Under these assumptions, to see the first inequality holds, write: $$\begin{align} \frac{(n+1)^{n+1}}{3^{n+1}} &= \frac{(n+1)}{3} \frac{(n+1)^n}{3^n} \\ &= \frac{n+1}{3} \left(\frac{n+1}{n}\right)^n \frac{n^n}{3^n} \\ &< \frac{n+1}{3} \left(\frac{n+1}{n}\right)^n n! \qquad (\text{using inductive hypothesis}) \\ &= \left( 1 + \frac{1}{n} \right)^n \frac{1}{3} (n+1)! \end{align}$$ and this reduces to showing that $$ \left( 1 + \frac{1}{n} \right)^n \frac{1}{3} < 1. $$ The other inequality can be handled similarly. You can probably save some paper by doing both inequalities at the same time, but if you are just starting out, I would suggest working with one inequality at a time.

Answer 3

You have two inequalities to prove. You should prove them separately. There may be some duplication in typing, but the gain in logical clarity will be worth it.

Let $P(n)$ be the assertion that $n!<\frac{n^n}{3^n}$. We want to show that $P(n)$ holds for $n \ge 6$.

A minor computation deals with the base case $n=6$. Now I would like to show that if $P(n)$ holds when $n=k$, where $k$ is an integer $\ge 6$, then $P(n)$ holds when $n=k+1$. Unfortunately, you have chosen an example where this "induction step" is less easy than in many other cases.

So we assume that we know that $k! <\dfrac{k^k}{2^k}$. We want to show that $(k+1)!< \dfrac{(k+1)^{k+1}}{2^{k+1}}.$

How shall we exploit our knowledge about $k!$ to gain information about $(k+1)!$? It seems clear that we should try to exploit the relationship between $k!$ and $(k+1)!$. Since $(k+1)!=k!(k+1)$, and we know that $k! < \frac{k^k}{2^k}$, we have $$(k+1)!<(k+1)\frac{k^k}{2^k}.$$ If we could show that $(k+1)\dfrac{k^k}{2^k} <\dfrac{(k+1)^{k+1}}{2^{k+1}}$, we would be finished.
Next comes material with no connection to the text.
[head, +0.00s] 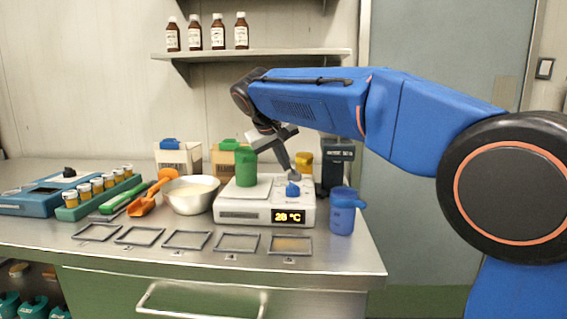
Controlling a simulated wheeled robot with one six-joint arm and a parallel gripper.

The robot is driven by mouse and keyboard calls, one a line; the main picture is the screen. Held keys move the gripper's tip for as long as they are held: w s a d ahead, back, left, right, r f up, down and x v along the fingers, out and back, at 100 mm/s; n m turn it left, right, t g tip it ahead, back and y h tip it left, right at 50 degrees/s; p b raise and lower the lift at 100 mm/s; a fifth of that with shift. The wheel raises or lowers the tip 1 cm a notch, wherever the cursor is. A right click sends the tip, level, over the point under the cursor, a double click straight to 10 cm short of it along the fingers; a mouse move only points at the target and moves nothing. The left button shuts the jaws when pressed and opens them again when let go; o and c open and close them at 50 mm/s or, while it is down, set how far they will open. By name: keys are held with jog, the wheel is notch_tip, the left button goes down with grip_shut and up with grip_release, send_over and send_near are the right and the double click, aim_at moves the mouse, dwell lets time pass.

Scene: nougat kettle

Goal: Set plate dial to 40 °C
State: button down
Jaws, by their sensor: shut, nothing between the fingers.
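The hot plate (240,207) is a white unit on the steel bench. Its display (288,216) reads what looks like 28 °C in yellow on black. The blue dial (292,189) sits on its top right, behind the display. My gripper (294,178) points down just above the dial, shut and empty. Its tip appears at or very near the dial; I cannot tell whether they touch. A green container (245,167) stands on the plate's left part, just left of my gripper.
A blue jug (342,212) stands close right of the plate. A metal bowl (191,196) stands left, beside an orange scoop (146,204). Several frames (187,240) lie along the bench front. Boxes and a dark container (337,163) stand behind. A shelf (265,54) is above.

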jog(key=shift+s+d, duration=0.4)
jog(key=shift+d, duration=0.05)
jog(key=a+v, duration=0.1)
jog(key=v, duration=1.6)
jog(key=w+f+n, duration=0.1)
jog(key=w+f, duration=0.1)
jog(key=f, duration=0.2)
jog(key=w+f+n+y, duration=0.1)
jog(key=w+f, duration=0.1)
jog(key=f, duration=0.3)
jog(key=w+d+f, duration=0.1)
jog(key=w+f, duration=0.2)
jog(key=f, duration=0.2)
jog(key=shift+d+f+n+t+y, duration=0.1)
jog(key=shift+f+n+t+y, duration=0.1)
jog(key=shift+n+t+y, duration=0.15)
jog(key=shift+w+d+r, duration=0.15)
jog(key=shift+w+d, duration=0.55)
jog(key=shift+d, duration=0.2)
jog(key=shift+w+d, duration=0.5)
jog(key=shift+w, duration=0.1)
A little algebra shows that "all" we need to do is to show that $k^k<\dfrac{(k+1)^k}{2}$, or equivalently that $\frac{(k+1)^k}{k^k}>2$. Rewrite this as the more familiar $\left(1+\frac{1}{k}\right)^k>2$.

Calculator experimentation seems to show that the required inequality is indeed true for all $k>1$. But we need to prove it, at least for $k \ge 6$. Induction anyone? We will use another tool.
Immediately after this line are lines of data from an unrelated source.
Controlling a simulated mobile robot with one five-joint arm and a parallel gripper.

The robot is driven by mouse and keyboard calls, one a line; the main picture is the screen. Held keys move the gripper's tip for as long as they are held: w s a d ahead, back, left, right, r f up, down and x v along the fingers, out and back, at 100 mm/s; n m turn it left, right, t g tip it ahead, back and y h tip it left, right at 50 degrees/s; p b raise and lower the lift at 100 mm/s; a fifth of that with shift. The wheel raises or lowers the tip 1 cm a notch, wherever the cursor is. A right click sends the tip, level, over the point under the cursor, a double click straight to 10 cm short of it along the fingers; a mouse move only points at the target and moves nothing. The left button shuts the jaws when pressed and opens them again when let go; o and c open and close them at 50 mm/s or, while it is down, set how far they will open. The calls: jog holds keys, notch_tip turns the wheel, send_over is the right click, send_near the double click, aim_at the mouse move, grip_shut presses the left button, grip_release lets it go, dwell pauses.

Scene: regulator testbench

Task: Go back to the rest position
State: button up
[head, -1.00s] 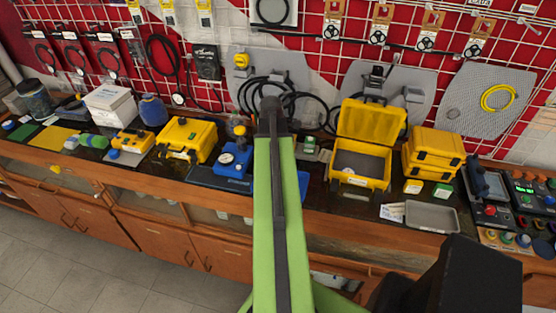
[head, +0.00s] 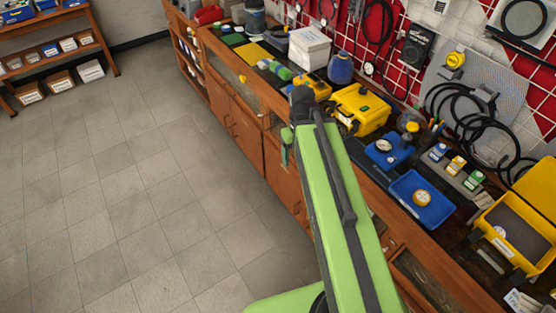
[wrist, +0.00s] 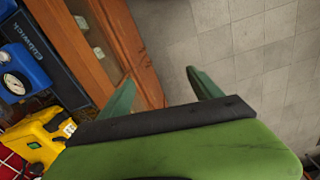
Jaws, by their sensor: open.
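My gripper (wrist: 160,82) shows in the wrist view with its two green fingers apart and nothing between them. Beyond the fingers are the wooden bench front and the tiled floor. In the head view my green arm reaches up from the bottom, and a green fingertip (head: 286,150) shows beside its dark end, in front of the bench edge. The rest of the gripper is hidden behind the arm there.
The wooden bench (head: 262,128) runs along the right, holding a yellow case (head: 361,108), a blue gauge unit (head: 389,152), a blue tray (head: 408,207) and an open yellow case (head: 510,240). The tiled floor (head: 130,190) is clear. A shelf rack (head: 60,50) stands at far left.

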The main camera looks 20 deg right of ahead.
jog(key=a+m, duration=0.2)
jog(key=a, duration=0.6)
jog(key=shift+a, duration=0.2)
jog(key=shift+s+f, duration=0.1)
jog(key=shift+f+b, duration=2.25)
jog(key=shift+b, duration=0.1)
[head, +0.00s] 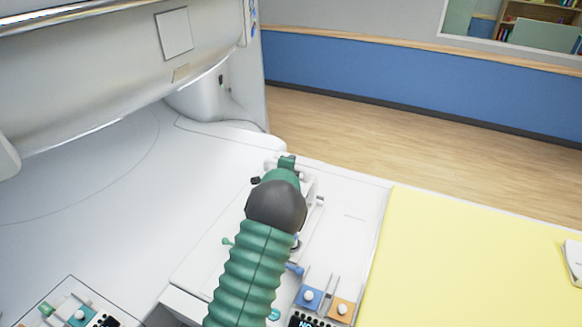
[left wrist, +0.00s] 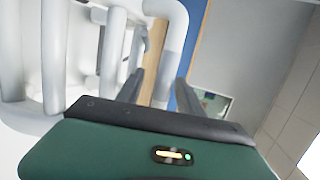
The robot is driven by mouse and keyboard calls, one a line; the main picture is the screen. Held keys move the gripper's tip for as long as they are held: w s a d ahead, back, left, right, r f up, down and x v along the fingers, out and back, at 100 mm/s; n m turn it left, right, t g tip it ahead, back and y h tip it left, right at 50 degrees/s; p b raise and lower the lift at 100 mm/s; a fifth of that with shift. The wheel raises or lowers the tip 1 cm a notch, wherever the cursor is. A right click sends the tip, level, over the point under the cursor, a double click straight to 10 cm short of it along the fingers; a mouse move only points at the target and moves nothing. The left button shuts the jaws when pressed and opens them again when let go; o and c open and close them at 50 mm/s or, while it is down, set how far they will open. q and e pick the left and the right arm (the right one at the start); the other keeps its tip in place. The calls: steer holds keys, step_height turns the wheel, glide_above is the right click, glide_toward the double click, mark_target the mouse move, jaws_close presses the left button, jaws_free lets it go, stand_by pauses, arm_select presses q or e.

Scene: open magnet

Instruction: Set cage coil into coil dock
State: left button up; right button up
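My left gripper (head: 287,161) is at the end of a green ribbed arm, over the white bed. It mostly hides what lies beneath it. In the left wrist view its two dark fingers (left wrist: 160,88) stand apart, with floor and blue wall showing between them. In the head view, small white parts (head: 312,190) show beside the gripper. I cannot make out the coil dock with certainty. My right gripper is not in view.
The white scanner housing (head: 90,75) overhangs the bed (head: 70,200) at the left. A blue connector (head: 310,296) and an orange connector (head: 343,308) are at the bottom.

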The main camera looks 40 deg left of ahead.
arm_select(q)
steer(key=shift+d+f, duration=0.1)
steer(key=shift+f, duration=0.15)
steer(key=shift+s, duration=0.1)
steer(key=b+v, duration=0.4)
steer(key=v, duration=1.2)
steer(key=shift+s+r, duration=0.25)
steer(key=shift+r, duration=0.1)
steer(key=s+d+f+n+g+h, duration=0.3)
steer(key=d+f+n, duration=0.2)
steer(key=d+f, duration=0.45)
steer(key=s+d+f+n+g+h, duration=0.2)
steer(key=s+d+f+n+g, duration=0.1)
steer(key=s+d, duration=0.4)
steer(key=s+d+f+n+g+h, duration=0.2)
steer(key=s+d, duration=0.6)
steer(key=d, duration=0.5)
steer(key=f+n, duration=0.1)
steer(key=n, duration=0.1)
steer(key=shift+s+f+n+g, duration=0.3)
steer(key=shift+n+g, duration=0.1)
Recall that by the Binomial Theorem, $$(1+x)^k =1+\binom{k}{1}x+\binom{k}{2}x^2 +\binom{k}{3}x^3+ \cdots +\binom{k}{k}x^k.$$ Put $x=\frac{1}{k}$. The first two terms in the binomial expansion of $\left(1+\frac{1}{k}\right)^k$ are $1$ and $k(1/k)$. They already add up to $2$. If $k>1$, the remaining terms put us above $2$. This finishes the proof.
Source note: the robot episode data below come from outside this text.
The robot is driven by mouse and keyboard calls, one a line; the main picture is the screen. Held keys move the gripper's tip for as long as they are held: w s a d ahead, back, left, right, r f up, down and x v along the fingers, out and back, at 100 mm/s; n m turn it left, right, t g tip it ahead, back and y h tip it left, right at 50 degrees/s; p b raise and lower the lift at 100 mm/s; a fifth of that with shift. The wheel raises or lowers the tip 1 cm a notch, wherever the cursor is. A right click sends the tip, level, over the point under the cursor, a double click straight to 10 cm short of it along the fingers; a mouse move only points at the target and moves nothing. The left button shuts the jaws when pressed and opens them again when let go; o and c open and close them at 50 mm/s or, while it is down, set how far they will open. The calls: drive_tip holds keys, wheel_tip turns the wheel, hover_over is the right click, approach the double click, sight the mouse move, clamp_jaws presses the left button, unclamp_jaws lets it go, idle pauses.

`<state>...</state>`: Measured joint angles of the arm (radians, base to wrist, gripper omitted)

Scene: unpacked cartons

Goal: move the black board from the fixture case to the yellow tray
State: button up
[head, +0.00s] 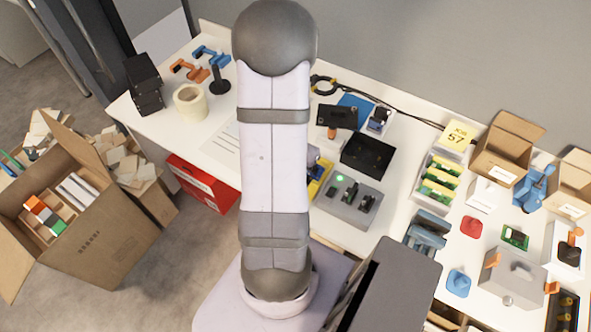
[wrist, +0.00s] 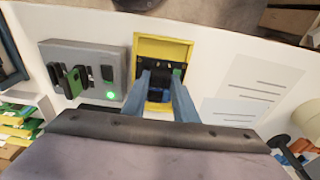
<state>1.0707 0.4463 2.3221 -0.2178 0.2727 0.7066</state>
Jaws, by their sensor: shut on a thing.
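The yellow tray (wrist: 162,46) is at the top centre of the wrist view; in the head view only a yellow strip of it (head: 321,178) shows beside my arm. My gripper (wrist: 160,78), with blue-grey fingers, is over the tray and shut on a small dark piece, the black board (wrist: 158,84). Whether the board touches the tray floor I cannot tell. A bit of green shows by the right fingertip. The grey fixture case (wrist: 88,54) stands left of the tray, with several dark boards and a lit green light; it also shows in the head view (head: 336,206).
Printed sheets (wrist: 240,90) lie flat right of the tray. My arm hides much of the table's middle in the head view.

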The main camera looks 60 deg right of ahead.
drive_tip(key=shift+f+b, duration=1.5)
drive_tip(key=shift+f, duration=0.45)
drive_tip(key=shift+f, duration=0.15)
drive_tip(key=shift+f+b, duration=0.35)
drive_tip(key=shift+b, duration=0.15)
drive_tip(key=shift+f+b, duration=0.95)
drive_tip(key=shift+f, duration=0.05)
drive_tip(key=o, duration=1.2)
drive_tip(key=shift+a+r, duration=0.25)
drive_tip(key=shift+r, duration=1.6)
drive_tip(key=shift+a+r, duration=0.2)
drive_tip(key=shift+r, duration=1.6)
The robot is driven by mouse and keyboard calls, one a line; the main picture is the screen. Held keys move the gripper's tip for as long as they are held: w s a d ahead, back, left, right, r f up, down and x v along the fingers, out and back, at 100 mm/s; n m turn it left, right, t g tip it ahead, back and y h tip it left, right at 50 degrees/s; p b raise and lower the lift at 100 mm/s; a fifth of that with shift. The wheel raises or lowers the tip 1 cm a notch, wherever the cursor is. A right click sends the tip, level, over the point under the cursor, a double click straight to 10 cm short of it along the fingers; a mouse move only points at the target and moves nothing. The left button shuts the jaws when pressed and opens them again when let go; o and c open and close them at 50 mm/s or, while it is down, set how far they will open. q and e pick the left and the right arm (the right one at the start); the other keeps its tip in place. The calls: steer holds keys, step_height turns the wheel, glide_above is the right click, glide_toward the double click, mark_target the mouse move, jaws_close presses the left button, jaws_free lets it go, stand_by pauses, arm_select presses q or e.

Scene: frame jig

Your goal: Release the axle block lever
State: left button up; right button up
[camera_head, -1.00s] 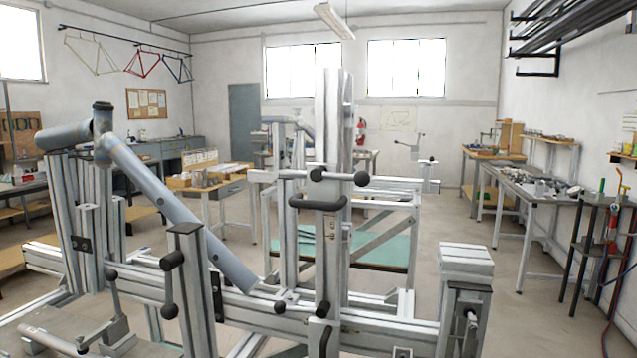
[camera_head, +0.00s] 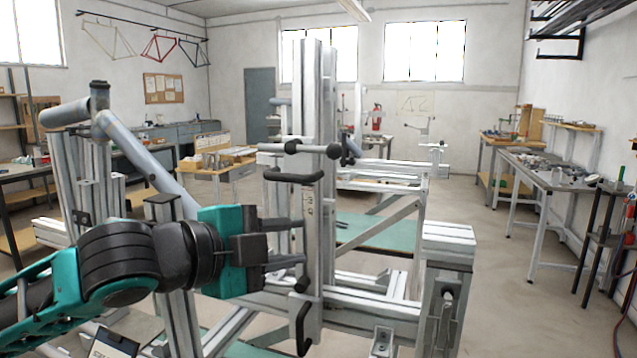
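The frame jig has a tall metal upright (camera_head: 313,220). Low on the upright are a small black knob (camera_head: 302,285) and a black handle (camera_head: 305,328). Which of these is the axle block lever, I cannot tell. My left gripper (camera_head: 290,242) is open, its fingers apart one above the other, tips just left of the upright. Contact with it cannot be told. My left arm hides the jig's lower left part. My right gripper is not in view.
A grey bicycle frame tube (camera_head: 138,167) slopes down behind my left arm. A metal end post (camera_head: 447,262) stands at the jig's right. Workbenches (camera_head: 545,174) line the right wall. The floor (camera_head: 525,300) right of the jig is clear.

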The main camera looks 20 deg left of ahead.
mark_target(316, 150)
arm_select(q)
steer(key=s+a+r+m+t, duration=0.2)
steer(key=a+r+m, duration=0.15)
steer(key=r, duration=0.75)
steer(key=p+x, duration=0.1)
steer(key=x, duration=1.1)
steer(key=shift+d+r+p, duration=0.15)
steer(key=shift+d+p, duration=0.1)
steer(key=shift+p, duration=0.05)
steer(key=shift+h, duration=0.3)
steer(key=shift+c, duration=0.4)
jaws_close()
An argument along similar lines shows that the other inequality also holds. We end up needing to show that $\left(1+\frac{1}{k}\right)^k <3$, which is somewhat harder than showing that $\left(1+\frac{1}{k}\right)^k >2$. There are a number of ways to handle that inequality. One way is to prove (by induction) that $\left(1+\frac{1}{k}\right)^k <3-\frac{1}{k}$. Strangely enough, this turns out to be easier to prove than the weaker inequality $\left(1+\frac{1}{k}\right)^k <3$.

Comment: Please note that the fact that you could not push the argument through does not mean that you don't know what induction is about. In your problem, the proof of the required inequalities is not obvious. You might try your hand at easier standard examples, such as the fact that $1^2+2^2+\cdots+n^2=\dfrac{n(n+1)(2n+1)}{6}$.